— begin —

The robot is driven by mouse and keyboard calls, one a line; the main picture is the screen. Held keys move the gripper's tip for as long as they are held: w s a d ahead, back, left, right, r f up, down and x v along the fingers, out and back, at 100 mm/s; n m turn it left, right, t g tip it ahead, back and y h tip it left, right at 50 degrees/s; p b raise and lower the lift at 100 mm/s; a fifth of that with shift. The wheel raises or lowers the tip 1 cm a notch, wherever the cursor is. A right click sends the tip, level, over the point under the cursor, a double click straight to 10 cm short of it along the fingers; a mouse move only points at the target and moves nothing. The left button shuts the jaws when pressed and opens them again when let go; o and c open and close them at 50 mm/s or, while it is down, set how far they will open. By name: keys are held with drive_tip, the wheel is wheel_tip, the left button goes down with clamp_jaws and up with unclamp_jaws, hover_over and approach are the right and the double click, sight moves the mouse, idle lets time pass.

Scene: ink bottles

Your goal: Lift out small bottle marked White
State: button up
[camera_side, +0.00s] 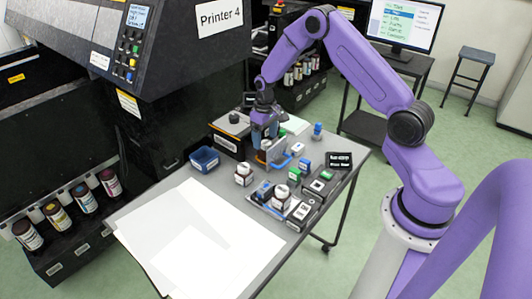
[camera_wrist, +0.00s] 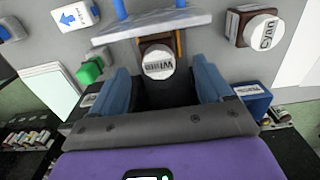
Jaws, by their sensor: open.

— end —

■ **GOAL**:
Take the listing above and print it exactly, apart from the pictures.

■ **THE RESULT**:
The robot is driven by mouse and keyboard calls, one a line; the main picture is the screen. Held keys move the gripper's tip for as long as they are held: w s a d ahead, back, left, right, r f up, down and x v along the fingers, out and back, at 100 mm/s; n m turn it left, right, t g tip it ahead, back and y h tip it left, right at 50 degrees/s; p b raise and lower the lift at 100 mm/s; a fifth of that with shift. The wheel raises or lowers the tip 1 cm a notch, wherever the cursor is. A right click sends the tip, level, over the point under the cursor, a double click straight to 10 cm short of it along the fingers; a mouse move only points at the target and moves nothing. The left button shuts the jaws when pressed and opens them again when let go; o and c open and close them at 50 mm/s or, while it is down, set how far they will open. By name: keys are held with drive_tip, the wheel is wheel_tip, the left button goes down with clamp_jaws and up with unclamp_jaws, hover_over and approach are the right and the double click, sight moves the mouse, idle lets time pass.

Scene: ink bottles

Your goal: Lift out small bottle marked White
State: button up
[camera_side, +0.00s] 
[camera_wrist, +0.00s] 
Jaws, by their sensor: open.

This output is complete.